After doing a lot of research on netbooks, we decided to buy an HP Mini 210. We have been using it about two weeks now and are happy with it.

The HP Mini 210 netbook is powered by an Intel Atom N455 CPU, with 1 GB of RAM, a 250 GB Hitachi hard drive, a Broadcom 4313 802.11b/g/n wireless chipset and a 10.1” screen. It also ships with Windows 7 Starter Edition as its default operating system. Based on my experience so far with the HP Mini, it seems to be a very Linux-friendly device. So if you choose to completely erase Windows, I think that you would have most of the hardware functionality you need in a Linux-only setup.

The RAM may be upgraded to a maximum of 2 GB. Adding extra RAM is very simple – almost idiot-proof – and the upgrade can be done in less than 10 minutes for about $25-30 US. (Its User Guide provides instructions on the memory upgrade; there are also several how-to videos on Youtube). I ordered a 2 GB RAM module online from Crucial:

http://tinyurl.com/6zmqb4a
2GB, 204-pin SODIMM, DDR3 PC3-10600 memory module
Part Number:  CT1946647

Summary

This guide outlines how to prepare the hard drive of an HP Mini 210-2180NR netbook so that Pardus 2011 Linux can be installed in a dual-boot setup. As the HP Mini does not have a built-in optical drive, you will need to have several things ready beforehand: a USB thumbdrive which has a Pardus 2011 .iso burned on it with a utility such as Isowriter or Unetbootin; another USB thumbdrive which has either the GParted Partition Editor, or a Live Linux distro such as Puppy (which includes GParted as part of its standard applications).

< Edit: Please see atolboo's comment in the post below.
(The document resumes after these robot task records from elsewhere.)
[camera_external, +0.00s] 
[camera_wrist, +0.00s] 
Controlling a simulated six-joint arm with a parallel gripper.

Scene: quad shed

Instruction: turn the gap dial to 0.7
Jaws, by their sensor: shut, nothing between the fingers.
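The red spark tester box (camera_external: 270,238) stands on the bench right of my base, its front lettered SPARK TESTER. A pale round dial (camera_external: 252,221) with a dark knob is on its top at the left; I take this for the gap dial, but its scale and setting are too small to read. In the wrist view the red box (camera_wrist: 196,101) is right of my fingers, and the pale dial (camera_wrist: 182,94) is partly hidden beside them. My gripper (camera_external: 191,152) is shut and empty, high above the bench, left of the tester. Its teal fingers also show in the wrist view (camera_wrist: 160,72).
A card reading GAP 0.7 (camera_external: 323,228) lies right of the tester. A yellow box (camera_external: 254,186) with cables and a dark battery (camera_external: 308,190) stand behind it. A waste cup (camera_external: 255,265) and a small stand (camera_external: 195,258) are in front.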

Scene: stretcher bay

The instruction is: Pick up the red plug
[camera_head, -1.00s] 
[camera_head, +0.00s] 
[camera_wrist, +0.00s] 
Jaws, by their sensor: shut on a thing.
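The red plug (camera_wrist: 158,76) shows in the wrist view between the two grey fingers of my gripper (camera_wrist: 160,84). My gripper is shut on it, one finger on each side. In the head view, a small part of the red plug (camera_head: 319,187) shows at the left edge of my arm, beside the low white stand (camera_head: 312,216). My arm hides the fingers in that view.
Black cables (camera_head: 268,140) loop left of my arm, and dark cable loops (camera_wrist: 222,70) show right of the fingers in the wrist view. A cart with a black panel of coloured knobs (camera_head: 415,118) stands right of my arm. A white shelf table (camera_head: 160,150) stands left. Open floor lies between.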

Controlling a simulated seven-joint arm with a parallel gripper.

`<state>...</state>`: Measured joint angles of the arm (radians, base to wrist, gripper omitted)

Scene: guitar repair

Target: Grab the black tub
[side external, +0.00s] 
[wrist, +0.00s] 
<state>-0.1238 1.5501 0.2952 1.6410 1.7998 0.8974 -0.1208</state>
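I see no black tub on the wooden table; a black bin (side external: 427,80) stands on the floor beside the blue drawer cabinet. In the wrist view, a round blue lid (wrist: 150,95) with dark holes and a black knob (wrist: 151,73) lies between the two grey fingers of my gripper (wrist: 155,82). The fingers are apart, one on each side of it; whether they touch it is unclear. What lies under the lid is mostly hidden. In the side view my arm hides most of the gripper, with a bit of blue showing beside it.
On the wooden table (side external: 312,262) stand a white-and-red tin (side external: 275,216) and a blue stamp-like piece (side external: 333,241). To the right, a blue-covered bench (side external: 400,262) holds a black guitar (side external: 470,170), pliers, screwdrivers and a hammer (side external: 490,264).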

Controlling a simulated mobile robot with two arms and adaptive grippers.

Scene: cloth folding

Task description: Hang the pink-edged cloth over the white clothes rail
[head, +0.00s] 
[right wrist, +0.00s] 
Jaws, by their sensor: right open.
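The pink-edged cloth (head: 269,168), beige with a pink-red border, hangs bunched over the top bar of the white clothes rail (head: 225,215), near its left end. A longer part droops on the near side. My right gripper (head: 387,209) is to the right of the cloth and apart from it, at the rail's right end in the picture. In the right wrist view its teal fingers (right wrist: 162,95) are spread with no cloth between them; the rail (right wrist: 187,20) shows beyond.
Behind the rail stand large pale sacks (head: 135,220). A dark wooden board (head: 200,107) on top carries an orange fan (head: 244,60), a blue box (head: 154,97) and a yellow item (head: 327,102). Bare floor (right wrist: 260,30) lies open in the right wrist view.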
The Pardus 2011 .iso can only be handled with Isowriter or Mandriva Seed. The Pardus Wiki has clear instructions on how to accomplish this.

Also, for the HP Mini 210, make sure to use the Pardus-2011-i686 .iso -- not the 64-bit version. >

Although the installation steps are specific to Pardus 2011, the preparatory steps are distro-neutral and should be valid for freeing up disk space for any Linux variety you wish.

Disclaimer

Although this may contain a few errors or inaccuracies, this procedure worked for me; I hope that it will save you time and work for you also. I have tried to carefully document the steps I followed. However, I confess that I have never installed Microsoft Windows from scratch or had to recover / restore it. So there might be some things I have overlooked.

I offer no guarantee that this how-to will work with 100% accuracy on your system.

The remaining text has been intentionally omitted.